We are having a application where we are using hadoop 3.1.3 and spark 2.4.0.The Map-Reduce derivations are written using Java. The Spark dataset derivations are written using Java.The Map-Reduce test cases worked fine, but the spark junit test cases failed The spark session was created properly and while loading a sample json file using spark session :
Dataset<Row> input = sparkSession.read()
.format("json")
.option("timestampFormat", "yyyy/MM/dd HH:mm:ss ZZ")
.option("quote", "\"")
.option("multiline", true)
.load("src/test/resources/samples/abcd.json");
the error occured as below :
Exception in thread "dag-scheduler-event-loop" java.lang.NoSuchMethodError: org.apache.hadoop.mapreduce.InputSplit.getLocationInfo()[Lorg/apache/hadoop/mapred/SplitLocationInfo;
at org.apache.spark.rdd.NewHadoopRDD.getPreferredLocations(NewHadoopRDD.scala:310)
Environment variables are set as :
HADOOP_HOME=c:\hadoop-2.7.1 JAVA_HOME=c:\openjdk1.8.0_271 SPARK_HOME=c:\spark-2.4.0-bin-hadoop2.7(since spark2.4 uses hadoop 2.7.1)

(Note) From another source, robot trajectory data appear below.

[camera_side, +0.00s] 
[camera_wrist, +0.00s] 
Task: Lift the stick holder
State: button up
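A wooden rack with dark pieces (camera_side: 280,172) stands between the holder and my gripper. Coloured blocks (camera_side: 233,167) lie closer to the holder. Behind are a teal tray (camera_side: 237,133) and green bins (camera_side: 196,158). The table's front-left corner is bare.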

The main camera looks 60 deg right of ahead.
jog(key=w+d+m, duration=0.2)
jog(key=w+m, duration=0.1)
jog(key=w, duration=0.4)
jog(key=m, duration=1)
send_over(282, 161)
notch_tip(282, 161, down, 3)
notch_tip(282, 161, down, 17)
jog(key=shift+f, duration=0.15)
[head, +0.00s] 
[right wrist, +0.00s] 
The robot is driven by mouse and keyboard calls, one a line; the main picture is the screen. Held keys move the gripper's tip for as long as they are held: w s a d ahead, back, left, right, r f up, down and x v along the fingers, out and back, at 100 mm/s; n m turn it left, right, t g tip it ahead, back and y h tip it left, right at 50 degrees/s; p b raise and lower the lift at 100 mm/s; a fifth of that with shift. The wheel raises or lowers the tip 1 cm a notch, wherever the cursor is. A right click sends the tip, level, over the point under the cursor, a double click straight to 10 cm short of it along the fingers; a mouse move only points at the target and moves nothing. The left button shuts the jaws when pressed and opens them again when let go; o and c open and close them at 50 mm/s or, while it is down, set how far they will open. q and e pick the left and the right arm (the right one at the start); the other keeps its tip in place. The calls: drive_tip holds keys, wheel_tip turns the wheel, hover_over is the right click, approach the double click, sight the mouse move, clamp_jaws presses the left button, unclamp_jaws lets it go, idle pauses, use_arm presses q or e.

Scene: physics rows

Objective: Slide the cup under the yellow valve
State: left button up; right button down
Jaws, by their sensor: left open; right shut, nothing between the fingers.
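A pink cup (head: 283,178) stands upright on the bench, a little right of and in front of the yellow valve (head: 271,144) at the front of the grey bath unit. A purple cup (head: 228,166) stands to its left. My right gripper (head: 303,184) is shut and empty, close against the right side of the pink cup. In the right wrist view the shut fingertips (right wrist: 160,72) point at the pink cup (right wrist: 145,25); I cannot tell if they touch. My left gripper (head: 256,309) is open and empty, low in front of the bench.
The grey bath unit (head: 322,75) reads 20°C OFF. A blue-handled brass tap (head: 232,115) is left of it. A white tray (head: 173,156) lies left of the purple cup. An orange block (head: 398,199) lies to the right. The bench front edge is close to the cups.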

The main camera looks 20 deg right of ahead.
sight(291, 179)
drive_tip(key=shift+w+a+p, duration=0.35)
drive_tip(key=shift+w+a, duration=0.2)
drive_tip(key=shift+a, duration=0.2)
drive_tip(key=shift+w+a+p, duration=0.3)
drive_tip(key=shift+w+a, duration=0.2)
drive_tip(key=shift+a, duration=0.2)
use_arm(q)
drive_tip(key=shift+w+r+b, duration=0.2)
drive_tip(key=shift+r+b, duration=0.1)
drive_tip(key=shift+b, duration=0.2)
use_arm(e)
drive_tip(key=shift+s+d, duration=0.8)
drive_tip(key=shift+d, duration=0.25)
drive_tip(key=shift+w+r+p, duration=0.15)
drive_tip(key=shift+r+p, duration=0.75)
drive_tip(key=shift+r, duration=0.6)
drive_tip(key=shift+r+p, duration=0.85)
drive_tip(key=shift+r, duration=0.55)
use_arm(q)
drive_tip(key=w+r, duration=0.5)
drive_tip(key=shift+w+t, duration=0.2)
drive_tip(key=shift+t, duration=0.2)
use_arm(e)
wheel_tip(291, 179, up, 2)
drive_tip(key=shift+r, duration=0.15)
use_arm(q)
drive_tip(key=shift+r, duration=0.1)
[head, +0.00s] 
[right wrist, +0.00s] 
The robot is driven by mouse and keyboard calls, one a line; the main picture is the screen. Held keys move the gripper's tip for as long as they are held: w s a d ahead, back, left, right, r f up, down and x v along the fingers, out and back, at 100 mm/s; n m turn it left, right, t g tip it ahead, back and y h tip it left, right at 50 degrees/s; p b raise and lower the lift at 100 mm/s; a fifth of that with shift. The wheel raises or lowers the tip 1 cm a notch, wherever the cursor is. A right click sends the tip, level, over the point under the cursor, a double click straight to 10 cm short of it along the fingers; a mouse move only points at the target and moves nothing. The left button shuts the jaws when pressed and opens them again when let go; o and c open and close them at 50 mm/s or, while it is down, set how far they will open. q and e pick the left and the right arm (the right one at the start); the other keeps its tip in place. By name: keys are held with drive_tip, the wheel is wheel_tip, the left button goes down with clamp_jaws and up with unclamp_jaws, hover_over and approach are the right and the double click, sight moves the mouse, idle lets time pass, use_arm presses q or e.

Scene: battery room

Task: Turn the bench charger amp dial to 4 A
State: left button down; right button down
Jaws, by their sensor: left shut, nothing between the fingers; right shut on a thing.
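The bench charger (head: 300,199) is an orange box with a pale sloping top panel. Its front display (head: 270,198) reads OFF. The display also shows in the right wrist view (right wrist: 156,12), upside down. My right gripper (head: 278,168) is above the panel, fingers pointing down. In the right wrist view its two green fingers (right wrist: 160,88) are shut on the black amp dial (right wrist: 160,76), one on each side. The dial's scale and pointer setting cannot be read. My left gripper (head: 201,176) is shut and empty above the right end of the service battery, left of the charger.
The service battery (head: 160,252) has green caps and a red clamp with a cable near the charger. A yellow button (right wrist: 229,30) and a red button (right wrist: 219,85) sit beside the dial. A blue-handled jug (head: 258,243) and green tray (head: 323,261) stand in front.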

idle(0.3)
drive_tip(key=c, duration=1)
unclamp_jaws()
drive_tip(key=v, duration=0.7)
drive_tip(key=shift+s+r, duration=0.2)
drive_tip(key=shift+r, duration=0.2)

Which jar from spark should I exclude or any hadoop jar should I include ? or any other step to check ?
I found fix for the above problem. Have to introduce the following dependency
<dependency>
<groupId>org.apache.hadoop</groupId>
<artifactId>hadoop-mapreduce-client-core</artifactId>
<version>3.1.1.7.1.6.0-297</version>
</dependency>